Angels and Ages: A Short Book About Darwin, Lincoln, and Modern Life by
Adam Gopnik
My rating:
3 of 5 stars
Gopnik's thesis is not proven in this short collection of long essays. Not in the slightest. But that doesn't mean this book isn't worth reading. Rather than a sensible step-by-step building of connective tissue, an evolution of an idea, you might say, Gopnik wanders about and repeats himself and never really makes anything concise or clear. I did not leave this book thinking, "Yes! Darwin and Lincoln WERE midwives to the spirit of a new world! They DID reshape our understanding of what life is and how it attains meaning!" That Darwin and Lincoln were amazing harbingers of the next is a given but Gopnik doesn't really till new ground in demonstrating the idea. He does, however, bring up some interesting tidbits for deep thought and these, alone, make the book worth reading. For example;
"We can find plenty of astonishing ideas in that day, just as we will find traces of the astonishing ideas of the next century somewhere on the fringes of our own time."
"...these styles [the writing styles of Darwin and Lincoln] have in common the writer's faith in plain English, his hope that people's minds and hearts can be altered by the slow crawl of fact as much as by the long reach of revelation."
"The attempt to make Lincoln into just one more racist is part of the now common attempt to introduce a noxious equilibrium between minds and parties; liberals who struggle with their own prejudices are somehow equal in prejudice to those who never took the trouble to make the struggle. Imperfect effort at being just is no different than perfect indifference to it ... a good man who plays footsie for an evening under the table with a single bad idea becomes the equal of a man who spends a lifetime sharing a slovenly bed with an evil ideology."

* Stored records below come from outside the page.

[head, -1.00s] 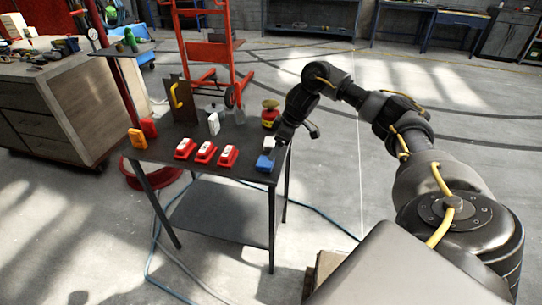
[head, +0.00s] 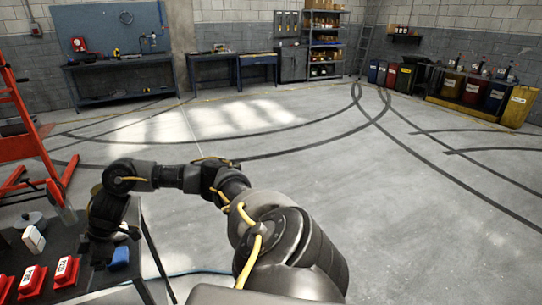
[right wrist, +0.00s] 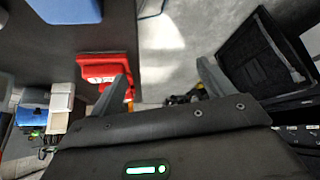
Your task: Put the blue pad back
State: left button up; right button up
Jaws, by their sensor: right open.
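The blue pad (head: 119,257) lies near the right edge of the dark table (head: 138,225) at the lower left of the head view. A blue block (right wrist: 65,8), probably the same pad, is cut off by the top of the right wrist view. My right gripper (right wrist: 164,86) is open with nothing between its fingers. In the head view the right gripper (head: 103,250) hangs low over the table just left of the blue pad; its fingertips are hard to make out. A red block (right wrist: 103,66) shows behind one finger. My left gripper is not in view.
Red blocks with white labels (head: 67,271) stand left of the pad, with a white block (head: 34,240) behind them. A red metal frame (head: 12,120) rises behind the table. Open floor (head: 330,180) fills the middle and right; benches and bins line the wall.

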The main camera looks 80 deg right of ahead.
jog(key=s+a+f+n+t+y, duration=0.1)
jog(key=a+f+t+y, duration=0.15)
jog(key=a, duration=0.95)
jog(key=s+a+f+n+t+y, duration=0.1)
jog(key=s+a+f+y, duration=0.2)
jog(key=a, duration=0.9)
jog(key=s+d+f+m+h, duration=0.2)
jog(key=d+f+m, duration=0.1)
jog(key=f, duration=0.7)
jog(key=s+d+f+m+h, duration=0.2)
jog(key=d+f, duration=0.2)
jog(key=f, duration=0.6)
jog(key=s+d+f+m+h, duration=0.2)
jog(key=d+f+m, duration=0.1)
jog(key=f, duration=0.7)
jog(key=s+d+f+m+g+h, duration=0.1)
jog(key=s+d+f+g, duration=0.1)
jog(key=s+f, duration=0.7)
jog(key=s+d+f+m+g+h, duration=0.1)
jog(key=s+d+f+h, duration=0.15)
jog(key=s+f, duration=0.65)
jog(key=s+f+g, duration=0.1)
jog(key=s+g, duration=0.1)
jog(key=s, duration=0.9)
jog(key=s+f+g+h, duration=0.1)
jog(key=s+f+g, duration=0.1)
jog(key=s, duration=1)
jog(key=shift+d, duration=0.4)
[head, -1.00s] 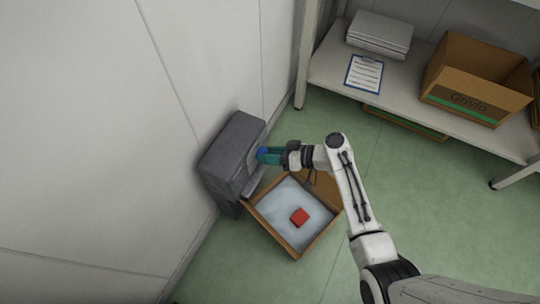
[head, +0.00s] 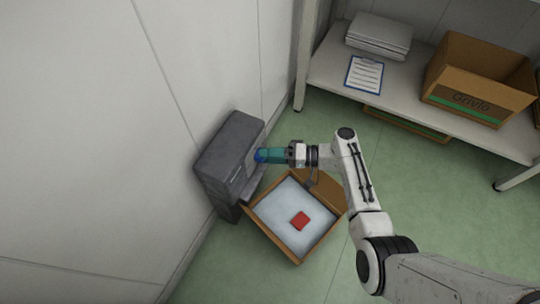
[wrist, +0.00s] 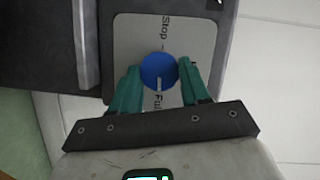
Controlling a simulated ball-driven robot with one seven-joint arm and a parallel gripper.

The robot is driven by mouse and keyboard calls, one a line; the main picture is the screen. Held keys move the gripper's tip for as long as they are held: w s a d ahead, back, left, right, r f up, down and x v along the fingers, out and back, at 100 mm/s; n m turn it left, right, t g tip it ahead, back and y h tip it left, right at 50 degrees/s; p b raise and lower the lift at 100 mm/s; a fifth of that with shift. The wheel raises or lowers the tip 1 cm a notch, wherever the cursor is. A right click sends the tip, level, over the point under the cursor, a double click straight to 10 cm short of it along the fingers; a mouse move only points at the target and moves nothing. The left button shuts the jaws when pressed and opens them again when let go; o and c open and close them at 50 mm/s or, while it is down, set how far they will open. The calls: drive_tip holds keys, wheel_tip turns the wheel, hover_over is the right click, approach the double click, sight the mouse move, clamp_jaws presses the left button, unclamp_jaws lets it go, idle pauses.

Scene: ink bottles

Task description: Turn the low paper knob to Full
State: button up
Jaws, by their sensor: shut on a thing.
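The round blue knob (wrist: 159,70) sits on a light grey plate (wrist: 190,35) on the dark machine. "Stop" is printed on the plate above the knob and "Full" below it in the wrist view. The white pointer mark on the knob points down, toward "Full". My gripper (wrist: 158,84) has one teal finger on each side of the knob and is shut on it. In the head view, my gripper (head: 267,155) meets the front of the dark grey machine (head: 225,158), and a bit of the blue knob (head: 259,156) shows at the fingertips.
The wall is close behind the machine. A shelf (head: 330,75) at the back holds papers, a clipboard (head: 366,74) and a carton (head: 470,105).

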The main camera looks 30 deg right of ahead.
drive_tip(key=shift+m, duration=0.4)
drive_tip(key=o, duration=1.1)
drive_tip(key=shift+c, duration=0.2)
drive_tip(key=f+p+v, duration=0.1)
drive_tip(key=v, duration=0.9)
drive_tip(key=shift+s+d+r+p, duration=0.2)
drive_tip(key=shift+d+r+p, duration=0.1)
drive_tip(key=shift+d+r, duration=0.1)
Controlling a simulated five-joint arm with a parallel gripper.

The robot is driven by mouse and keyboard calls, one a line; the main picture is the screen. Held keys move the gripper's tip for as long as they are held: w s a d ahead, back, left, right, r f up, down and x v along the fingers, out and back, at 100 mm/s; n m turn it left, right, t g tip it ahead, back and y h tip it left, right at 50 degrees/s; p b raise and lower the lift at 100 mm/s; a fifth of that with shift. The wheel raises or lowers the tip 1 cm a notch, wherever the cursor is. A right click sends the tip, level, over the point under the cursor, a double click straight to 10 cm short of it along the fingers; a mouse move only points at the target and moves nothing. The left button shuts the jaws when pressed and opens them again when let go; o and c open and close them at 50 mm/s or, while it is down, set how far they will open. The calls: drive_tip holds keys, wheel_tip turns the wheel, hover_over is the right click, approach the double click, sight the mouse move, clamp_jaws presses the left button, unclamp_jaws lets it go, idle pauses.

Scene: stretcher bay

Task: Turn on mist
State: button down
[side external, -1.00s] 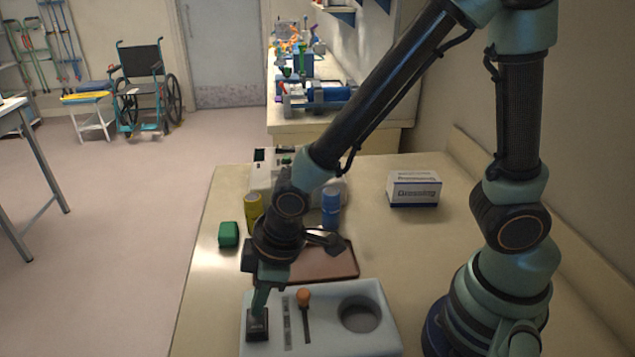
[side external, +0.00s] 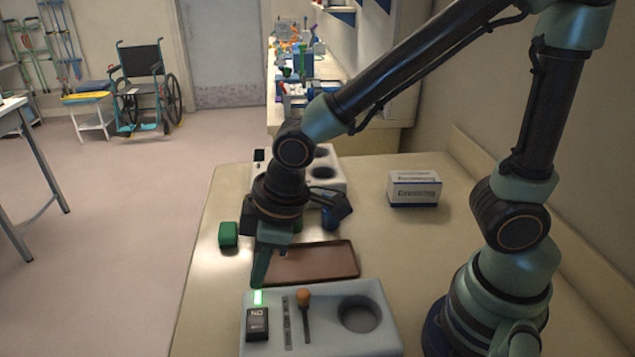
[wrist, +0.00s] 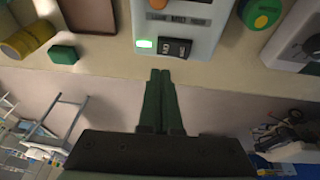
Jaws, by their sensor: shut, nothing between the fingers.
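A pale grey control unit (side external: 272,325) lies at the front of the bench. It has a black rocker switch (side external: 257,324), a lit green lamp (side external: 257,297) just beyond the switch, an orange-knobbed lever (side external: 303,296) and a round recess. My gripper (side external: 259,284) is shut and empty, pointing down just above the far edge of the unit, apart from the switch. In the wrist view the two fingers (wrist: 165,73) lie together just below the rocker switch (wrist: 175,48) and the lit green lamp (wrist: 146,43). The unit's small lettering is hard to read.
A brown tray (side external: 335,262) lies behind the unit. A green block (side external: 228,235) stands left of it and a white box (side external: 414,188) at the right. A white device (side external: 332,160) is behind my gripper. Another dial device (wrist: 304,45) shows in the wrist view.

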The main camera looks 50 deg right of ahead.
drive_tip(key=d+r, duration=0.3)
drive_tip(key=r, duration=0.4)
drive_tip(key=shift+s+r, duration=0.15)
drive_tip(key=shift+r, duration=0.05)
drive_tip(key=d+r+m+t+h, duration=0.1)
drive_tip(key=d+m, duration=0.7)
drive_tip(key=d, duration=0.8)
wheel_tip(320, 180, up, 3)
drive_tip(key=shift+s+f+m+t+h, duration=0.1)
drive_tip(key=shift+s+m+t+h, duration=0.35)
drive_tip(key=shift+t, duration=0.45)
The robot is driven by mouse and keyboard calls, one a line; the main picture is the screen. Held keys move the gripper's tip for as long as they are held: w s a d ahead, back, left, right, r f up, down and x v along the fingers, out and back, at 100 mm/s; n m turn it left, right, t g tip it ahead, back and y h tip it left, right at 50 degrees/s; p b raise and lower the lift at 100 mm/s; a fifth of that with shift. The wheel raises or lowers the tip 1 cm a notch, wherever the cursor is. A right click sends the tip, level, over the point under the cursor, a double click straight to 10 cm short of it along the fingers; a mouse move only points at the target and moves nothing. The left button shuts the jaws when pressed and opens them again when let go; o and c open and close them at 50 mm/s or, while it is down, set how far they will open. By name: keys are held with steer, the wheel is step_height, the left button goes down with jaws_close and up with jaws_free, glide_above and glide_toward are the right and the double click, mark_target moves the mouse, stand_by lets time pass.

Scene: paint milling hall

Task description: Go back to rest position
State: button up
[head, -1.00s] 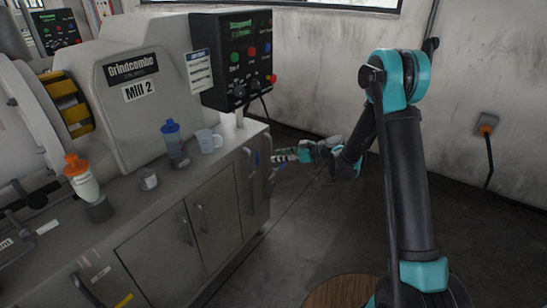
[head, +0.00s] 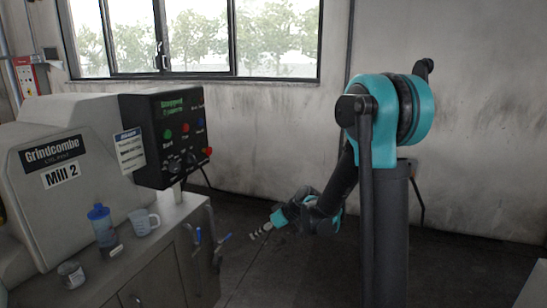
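My gripper (head: 262,234) shows in the head view at the end of my teal and black arm, to the right of the mill bench (head: 190,250). It hangs in free air over the dark floor and points left toward the bench's end. Nothing is seen in it. The fingers are too small and seen too much from the side to tell whether they are open or shut. My arm is folded, with its elbow high at the right.
Mill 2 (head: 65,180) stands on the left with a black control box (head: 167,137). A blue-capped bottle (head: 102,227), a clear measuring jug (head: 143,222) and a small metal cup (head: 71,275) stand on the bench. Blue-handled valves (head: 197,237) stick out at its end. The floor toward the wall looks clear.

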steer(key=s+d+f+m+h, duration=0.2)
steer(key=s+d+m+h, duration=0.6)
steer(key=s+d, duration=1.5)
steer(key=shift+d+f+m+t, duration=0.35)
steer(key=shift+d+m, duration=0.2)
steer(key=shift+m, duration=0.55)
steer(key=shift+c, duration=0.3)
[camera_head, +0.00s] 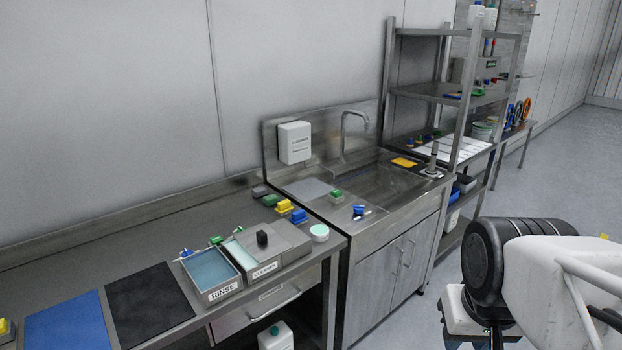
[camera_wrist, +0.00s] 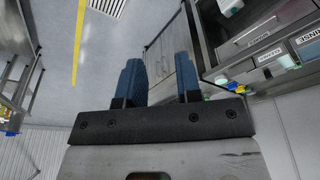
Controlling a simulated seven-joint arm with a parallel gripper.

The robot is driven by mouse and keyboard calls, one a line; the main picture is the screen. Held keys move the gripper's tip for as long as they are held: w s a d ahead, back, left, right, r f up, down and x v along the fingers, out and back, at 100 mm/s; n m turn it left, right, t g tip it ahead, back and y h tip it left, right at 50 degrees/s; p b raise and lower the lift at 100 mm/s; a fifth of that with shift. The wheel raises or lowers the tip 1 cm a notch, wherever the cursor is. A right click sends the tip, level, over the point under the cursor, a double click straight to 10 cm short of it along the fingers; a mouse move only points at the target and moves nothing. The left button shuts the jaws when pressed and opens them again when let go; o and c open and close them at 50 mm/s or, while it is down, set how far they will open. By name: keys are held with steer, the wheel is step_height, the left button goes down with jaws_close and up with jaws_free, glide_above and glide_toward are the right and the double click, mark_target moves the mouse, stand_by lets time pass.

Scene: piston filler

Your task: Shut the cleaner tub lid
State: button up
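In the head view the cleaner tub (camera_head: 264,270) stands on the steel bench, just right of the rinse tub (camera_head: 213,291). Its grey lid (camera_head: 284,237), with a black knob (camera_head: 262,239), covers the right part. A strip of pale green shows uncovered at the tub's left side, so the lid is not fully over it. My gripper (camera_wrist: 160,80) shows in the wrist view with two blue fingers apart and nothing between them. It is away from the tub, over the floor in front of the bench. The fingers do not show in the head view.
A white round container (camera_head: 319,233) stands by the lid's right side. A sink unit (camera_head: 370,215) and a steel rack (camera_head: 440,95) are to the right. The floor in front is clear.

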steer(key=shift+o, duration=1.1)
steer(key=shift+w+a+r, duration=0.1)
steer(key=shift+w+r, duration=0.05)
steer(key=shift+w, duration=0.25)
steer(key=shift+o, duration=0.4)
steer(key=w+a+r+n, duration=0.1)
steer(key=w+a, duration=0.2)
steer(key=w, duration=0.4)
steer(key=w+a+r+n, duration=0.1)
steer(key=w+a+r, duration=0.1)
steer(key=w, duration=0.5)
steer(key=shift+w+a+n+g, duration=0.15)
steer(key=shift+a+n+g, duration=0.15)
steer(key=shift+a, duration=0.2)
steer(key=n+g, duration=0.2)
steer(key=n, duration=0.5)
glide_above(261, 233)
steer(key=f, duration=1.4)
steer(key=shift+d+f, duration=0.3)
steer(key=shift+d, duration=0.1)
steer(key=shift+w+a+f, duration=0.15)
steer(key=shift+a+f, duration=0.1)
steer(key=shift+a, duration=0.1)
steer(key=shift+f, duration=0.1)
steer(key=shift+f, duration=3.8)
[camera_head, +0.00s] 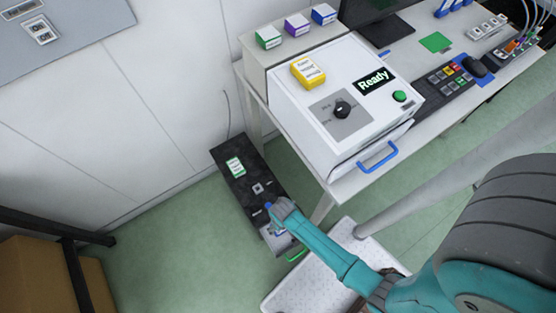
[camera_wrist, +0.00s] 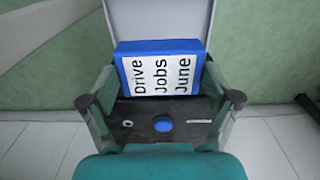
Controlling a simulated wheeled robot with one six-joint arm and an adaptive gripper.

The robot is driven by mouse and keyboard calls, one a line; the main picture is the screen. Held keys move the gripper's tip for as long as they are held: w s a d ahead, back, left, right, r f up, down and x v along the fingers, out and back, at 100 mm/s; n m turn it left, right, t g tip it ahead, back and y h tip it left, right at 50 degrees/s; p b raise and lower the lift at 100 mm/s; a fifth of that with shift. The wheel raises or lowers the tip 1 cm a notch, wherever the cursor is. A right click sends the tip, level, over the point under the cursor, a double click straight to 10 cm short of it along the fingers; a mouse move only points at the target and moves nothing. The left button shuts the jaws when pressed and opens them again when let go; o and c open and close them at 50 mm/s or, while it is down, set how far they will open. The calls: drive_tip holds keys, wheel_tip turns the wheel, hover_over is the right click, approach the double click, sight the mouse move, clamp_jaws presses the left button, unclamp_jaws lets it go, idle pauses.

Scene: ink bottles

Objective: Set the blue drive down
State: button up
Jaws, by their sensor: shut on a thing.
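The blue drive (camera_wrist: 160,74) has a white label reading "Drive Jobs June" and lies between my two fingers in the wrist view. My gripper (camera_wrist: 162,98) is shut on it by its sides. In the head view my gripper (camera_head: 279,211) is low, at the near end of a black unit (camera_head: 231,182) on the floor. A light grey tray-like part (camera_wrist: 160,15) shows behind the drive in the wrist view. I cannot tell whether the drive touches it. In the head view my gripper hides much of the drive.
The black unit has a blue knob (camera_wrist: 163,124) and a white-and-green box (camera_head: 235,167) on top. A green handle (camera_head: 297,254) is at its near end. A white machine reading "Ready" (camera_head: 345,105) stands on the table to the right. Green floor (camera_head: 165,245) is clear at left.

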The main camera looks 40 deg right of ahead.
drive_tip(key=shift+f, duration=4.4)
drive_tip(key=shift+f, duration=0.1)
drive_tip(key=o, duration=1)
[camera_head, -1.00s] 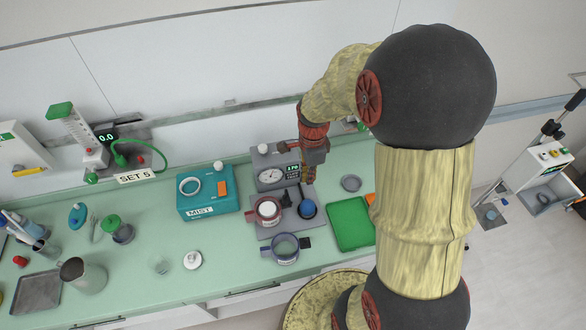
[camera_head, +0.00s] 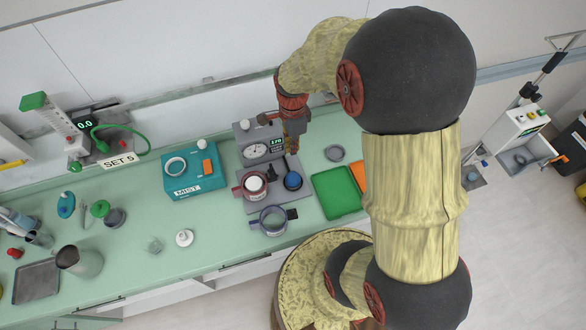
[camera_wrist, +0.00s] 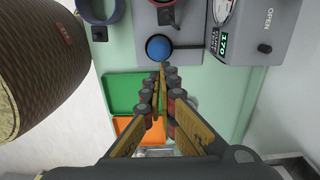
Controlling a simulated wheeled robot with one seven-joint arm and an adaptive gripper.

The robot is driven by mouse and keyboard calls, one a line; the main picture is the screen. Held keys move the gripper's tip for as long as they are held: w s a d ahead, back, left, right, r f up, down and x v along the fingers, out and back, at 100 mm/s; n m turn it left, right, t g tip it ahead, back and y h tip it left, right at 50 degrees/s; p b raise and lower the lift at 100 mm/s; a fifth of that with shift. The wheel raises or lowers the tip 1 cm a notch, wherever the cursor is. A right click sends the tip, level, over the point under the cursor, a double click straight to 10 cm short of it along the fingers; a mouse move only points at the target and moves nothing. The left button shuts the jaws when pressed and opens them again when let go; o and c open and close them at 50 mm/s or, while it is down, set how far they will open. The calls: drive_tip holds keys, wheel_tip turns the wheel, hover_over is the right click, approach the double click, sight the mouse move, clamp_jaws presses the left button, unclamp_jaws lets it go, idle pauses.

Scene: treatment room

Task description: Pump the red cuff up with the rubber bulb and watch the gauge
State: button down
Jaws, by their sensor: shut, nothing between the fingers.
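The red cuff (camera_head: 242,193) is a ring around a white cylinder on the grey base plate of the gauge unit. The blue rubber bulb (camera_head: 293,181) sits on the same plate to the right; it also shows in the wrist view (camera_wrist: 159,47). The round gauge (camera_head: 255,151) stands behind them, beside a green digital display (camera_wrist: 224,43) that appears to read 170. My gripper (camera_wrist: 160,68) is shut and empty, its fingertips close to the bulb; I cannot tell whether they touch it.
A purple-blue cuff (camera_head: 273,221) lies in front of the red one. Green (camera_head: 336,192) and orange (camera_head: 359,174) trays lie to the right. A teal MIST box (camera_head: 195,184) stands left. A grey round dish (camera_head: 334,153) is behind the green tray. The counter's front middle is mostly clear.

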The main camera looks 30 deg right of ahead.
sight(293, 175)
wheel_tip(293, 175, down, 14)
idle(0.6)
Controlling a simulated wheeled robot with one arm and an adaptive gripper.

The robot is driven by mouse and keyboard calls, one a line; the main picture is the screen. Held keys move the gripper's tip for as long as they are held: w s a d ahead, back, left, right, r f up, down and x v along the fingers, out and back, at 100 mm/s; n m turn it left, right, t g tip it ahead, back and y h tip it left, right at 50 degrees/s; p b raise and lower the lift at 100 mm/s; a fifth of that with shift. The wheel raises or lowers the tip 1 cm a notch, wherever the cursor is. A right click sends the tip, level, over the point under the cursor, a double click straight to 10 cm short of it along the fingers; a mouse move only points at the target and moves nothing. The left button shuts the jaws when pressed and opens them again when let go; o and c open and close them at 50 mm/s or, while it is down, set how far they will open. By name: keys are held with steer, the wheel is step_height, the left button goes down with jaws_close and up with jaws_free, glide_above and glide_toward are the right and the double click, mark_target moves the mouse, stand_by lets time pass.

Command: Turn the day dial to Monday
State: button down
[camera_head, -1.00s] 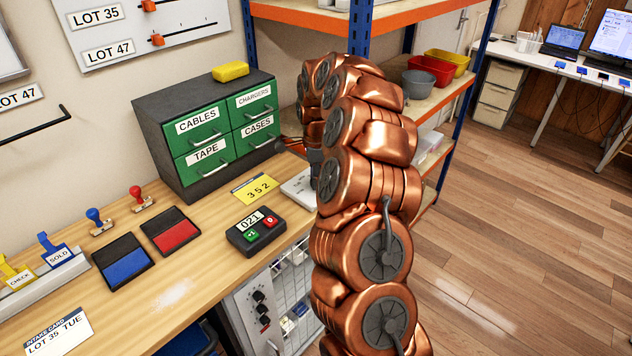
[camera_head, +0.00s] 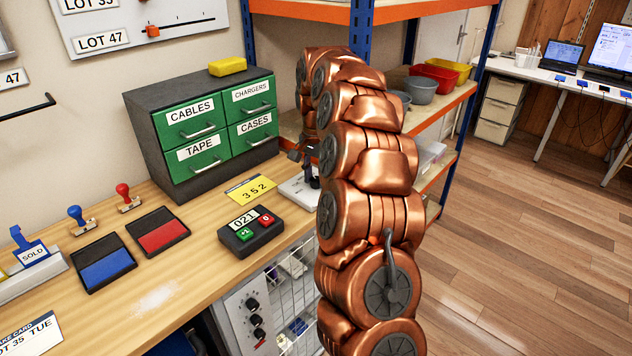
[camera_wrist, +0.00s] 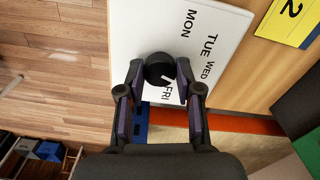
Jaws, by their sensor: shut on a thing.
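The day dial is a black round knob (camera_wrist: 158,66) on a white plate (camera_wrist: 222,28) marked MON, TUE, WED and FRI, with another label partly covered. My gripper (camera_wrist: 160,76) is shut on the knob, one dark finger on each side. Which day the knob points at cannot be told. In the head view the white plate (camera_head: 292,191) lies at the bench's right edge, partly behind my arm, and my gripper (camera_head: 312,176) is above it, mostly hidden.
A yellow card reading 352 (camera_head: 250,189) lies beside the plate. A counter showing 021 (camera_head: 250,234), a red pad (camera_head: 160,237) and a blue pad (camera_head: 106,270) are nearer. A green-drawer cabinet (camera_head: 150,104) stands behind; shelving (camera_head: 364,40) rises behind my arm.

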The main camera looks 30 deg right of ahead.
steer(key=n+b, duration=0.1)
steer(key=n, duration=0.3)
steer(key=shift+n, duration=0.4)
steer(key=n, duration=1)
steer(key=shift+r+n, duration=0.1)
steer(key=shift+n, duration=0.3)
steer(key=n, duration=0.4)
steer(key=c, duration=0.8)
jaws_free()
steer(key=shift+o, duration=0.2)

For Kazin [a Lincoln biographer], Lincoln's God is neither the God of confident Christendom nor the punishing God of the Calvinist imagination but the God of both Job and John Donne, the God who is the stenographic name for the absolute mystery of being alive and watching men suffer while still holding in mind ideals that ennoble the suffering and in some strange way make sense of it."
"[
On the Origin of Species] is both an explanation of evolution, an old idea, and a theory of natural selection, a new one. If you concentrated on the evolutionary part, which is, as Darwin knew, an old and long-present idea, one of Granddad's tall tales, then you could make it into a kind of progressivism--an explanation of eternal change and social improvement with a vitalist charge. If you concentrated on the natural selection part, the struggle for survival, you could make it into an endorsement of free markets or imperialism ..."
"People are different, in Darwin's view--he thought there were savages, primitives, at one end and civilized people at another--but what knit them all together was the habit of sympathy, which could be extended wherever, and as far as, we chose to place it."
"We should not judge the past by the standards of the present. Darwin wrote about "savages"; we wouldn't. (But then, we use words that our great-grandchildren will be shocked by, too--though which ones:
wife? veal chops?)"
"...we are allowed only a tiny glimpse, in our hummingbird lives, of what duration and endurance and repetition can actually achieve. We have a moral and scientific duty to seek out those places--coral reefs and earthworm-plowed fields as well as fossil pits and mussel-moved mountains--where we can get at least a sense of how an earthworm can do a farmer's work, if you give him time."
"The tragedy of life is not that there is no God but that the generations through which it progresses are too tiny to count very much. There isn't a special providence in the fall of a sparrow, but try telling that to the sparrows."
"The pacifists are not always right. But the warmongers are almost always wrong."
"Science lets us think big but we still feel small. No cosmologist has ever felt more serenely about his tenure case by contemplating the vastness of the universe. We get the big picture, but it's not where we live."
Just using these ideas as jumping off points for thought and further reading make Gopnik's book more than a worthwhile way to spend a few hours' time.